◆ **Instruction**:
Copy every line of the following data that includes the string "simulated".
----------------
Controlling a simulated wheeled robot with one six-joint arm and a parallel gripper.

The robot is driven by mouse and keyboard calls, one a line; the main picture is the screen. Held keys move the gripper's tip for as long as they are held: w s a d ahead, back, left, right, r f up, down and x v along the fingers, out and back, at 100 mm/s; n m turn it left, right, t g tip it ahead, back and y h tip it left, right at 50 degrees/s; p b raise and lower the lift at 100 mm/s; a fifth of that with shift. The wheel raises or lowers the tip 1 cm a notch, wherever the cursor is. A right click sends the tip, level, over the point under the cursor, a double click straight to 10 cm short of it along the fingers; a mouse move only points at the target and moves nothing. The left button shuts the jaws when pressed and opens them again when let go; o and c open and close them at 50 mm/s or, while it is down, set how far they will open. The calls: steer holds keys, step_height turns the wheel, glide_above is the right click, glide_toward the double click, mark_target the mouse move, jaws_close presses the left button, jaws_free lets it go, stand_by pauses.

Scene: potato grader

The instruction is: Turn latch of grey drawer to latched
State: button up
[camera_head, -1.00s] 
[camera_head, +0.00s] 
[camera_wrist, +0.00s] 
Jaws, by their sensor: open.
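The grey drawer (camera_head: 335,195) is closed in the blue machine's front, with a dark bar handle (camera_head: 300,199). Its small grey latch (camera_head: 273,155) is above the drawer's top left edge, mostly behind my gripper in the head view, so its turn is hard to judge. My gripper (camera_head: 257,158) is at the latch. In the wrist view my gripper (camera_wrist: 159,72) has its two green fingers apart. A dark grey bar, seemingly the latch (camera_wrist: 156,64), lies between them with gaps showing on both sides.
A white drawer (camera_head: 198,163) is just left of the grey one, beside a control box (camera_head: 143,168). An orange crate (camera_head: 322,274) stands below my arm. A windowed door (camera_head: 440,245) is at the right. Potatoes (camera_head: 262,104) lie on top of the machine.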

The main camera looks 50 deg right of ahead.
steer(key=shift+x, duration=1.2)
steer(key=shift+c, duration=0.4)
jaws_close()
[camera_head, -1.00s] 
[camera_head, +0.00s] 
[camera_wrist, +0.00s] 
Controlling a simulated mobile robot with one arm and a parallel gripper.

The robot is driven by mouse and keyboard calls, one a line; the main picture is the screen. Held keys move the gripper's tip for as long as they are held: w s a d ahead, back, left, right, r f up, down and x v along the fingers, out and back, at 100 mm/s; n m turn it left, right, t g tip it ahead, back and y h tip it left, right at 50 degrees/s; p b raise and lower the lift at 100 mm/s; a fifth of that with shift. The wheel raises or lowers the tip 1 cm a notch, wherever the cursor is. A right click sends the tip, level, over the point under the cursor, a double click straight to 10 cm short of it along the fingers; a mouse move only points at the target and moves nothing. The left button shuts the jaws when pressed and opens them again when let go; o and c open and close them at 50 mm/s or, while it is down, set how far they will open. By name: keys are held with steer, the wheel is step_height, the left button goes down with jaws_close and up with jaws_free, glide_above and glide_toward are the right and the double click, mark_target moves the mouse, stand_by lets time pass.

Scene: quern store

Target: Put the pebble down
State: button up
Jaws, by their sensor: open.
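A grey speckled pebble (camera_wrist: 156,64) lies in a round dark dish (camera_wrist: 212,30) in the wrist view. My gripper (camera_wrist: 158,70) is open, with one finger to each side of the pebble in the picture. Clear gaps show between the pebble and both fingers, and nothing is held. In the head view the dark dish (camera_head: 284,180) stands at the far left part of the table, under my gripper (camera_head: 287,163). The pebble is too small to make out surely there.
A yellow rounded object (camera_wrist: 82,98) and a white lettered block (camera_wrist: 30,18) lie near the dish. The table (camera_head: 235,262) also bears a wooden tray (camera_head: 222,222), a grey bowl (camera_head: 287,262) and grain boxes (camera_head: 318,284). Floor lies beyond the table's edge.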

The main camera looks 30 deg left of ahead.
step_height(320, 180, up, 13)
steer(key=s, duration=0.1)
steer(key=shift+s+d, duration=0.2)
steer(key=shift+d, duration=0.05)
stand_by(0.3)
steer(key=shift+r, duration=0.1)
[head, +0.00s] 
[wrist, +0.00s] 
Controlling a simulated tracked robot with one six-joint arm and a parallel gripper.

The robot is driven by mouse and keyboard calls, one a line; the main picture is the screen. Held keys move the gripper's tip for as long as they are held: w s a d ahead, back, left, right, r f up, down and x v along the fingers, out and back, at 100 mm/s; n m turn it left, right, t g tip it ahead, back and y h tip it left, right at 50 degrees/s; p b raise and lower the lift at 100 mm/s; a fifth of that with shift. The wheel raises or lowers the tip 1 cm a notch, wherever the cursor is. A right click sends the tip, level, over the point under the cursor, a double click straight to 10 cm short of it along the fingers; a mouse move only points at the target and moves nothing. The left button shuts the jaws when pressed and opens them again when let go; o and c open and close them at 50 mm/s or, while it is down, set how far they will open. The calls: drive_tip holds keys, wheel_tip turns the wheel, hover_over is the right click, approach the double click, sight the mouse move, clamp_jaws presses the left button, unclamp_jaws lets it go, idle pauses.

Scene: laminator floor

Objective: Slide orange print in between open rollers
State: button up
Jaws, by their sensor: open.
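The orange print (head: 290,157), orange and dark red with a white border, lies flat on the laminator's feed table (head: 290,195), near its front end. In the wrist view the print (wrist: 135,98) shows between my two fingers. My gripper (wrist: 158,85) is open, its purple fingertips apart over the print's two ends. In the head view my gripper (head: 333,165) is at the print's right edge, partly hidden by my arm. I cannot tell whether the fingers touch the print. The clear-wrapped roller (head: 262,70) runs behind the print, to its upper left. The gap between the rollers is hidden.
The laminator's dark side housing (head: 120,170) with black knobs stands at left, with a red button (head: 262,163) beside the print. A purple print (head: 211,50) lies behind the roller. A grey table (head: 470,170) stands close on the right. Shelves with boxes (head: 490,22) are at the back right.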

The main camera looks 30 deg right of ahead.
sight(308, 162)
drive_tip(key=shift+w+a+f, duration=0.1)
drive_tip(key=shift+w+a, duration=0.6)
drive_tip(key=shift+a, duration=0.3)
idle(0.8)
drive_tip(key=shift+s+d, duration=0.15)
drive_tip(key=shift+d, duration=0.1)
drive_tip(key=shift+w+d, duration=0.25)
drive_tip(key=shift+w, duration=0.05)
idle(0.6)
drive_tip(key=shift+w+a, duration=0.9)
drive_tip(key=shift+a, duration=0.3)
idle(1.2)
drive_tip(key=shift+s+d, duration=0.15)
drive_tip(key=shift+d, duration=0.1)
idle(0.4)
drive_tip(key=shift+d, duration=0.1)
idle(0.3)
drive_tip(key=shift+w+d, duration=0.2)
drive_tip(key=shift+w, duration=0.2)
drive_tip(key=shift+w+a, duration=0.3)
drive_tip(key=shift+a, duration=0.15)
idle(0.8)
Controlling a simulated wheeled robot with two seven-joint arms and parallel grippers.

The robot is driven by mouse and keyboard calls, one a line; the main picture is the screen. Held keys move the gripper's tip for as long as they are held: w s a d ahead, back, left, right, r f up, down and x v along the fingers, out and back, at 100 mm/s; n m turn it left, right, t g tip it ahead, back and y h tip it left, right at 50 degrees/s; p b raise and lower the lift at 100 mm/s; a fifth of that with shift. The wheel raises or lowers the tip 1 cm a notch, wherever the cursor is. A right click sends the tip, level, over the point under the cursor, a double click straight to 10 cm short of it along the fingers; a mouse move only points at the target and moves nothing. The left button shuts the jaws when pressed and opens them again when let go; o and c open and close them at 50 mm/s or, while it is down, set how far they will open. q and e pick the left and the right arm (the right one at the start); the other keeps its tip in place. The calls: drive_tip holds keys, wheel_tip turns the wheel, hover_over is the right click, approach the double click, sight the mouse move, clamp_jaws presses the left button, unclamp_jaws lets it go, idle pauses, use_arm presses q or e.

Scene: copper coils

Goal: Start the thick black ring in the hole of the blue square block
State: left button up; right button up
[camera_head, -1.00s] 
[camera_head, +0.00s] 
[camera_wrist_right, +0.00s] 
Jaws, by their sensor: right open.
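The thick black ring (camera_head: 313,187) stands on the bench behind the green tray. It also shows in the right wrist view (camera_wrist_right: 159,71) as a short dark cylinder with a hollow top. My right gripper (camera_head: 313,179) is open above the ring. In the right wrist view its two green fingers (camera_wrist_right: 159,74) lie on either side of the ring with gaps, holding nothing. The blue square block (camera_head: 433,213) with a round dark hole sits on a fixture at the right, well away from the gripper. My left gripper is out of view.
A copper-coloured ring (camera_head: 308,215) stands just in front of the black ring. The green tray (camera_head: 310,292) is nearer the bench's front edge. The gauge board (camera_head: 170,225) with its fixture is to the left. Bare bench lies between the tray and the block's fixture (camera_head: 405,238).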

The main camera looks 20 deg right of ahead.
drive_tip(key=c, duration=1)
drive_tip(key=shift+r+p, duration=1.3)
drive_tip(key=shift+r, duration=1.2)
----------------
◆ **Full solution**:
Controlling a simulated wheeled robot with one six-joint arm and a parallel gripper.
Controlling a simulated mobile robot with one arm and a parallel gripper.
Controlling a simulated tracked robot with one six-joint arm and a parallel gripper.
Controlling a simulated wheeled robot with two seven-joint arms and parallel grippers.

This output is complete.